=== Written instruction ===
Begin with the line that contains "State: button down" and end with the line that contains "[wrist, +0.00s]": copy that span of lines exactly, and nothing outside it.

# # # # # # #

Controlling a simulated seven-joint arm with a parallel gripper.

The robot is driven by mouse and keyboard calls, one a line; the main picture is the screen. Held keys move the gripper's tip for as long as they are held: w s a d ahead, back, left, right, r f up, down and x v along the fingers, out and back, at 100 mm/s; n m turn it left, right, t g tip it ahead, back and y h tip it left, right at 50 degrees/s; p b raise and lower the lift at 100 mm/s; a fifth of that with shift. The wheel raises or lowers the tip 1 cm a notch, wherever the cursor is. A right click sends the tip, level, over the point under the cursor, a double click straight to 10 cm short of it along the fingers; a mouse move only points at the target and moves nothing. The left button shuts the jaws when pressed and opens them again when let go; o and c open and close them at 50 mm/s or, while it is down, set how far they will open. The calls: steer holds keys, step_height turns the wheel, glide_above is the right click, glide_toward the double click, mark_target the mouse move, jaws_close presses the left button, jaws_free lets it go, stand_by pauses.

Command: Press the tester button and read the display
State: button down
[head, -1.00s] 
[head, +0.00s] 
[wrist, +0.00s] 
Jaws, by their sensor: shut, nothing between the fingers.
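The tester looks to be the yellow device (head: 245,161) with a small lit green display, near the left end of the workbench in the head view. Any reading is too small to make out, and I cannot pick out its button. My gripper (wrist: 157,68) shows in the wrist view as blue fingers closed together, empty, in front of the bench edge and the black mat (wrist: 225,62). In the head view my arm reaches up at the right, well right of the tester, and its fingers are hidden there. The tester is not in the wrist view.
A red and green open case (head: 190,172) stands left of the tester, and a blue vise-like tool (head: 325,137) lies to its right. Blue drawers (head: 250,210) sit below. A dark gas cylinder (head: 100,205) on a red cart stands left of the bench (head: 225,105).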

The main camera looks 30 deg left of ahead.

# # # # # # #

=== Output for this exercise ===
State: button down
[head, -1.00s] 
[head, +0.00s] 
[wrist, +0.00s] 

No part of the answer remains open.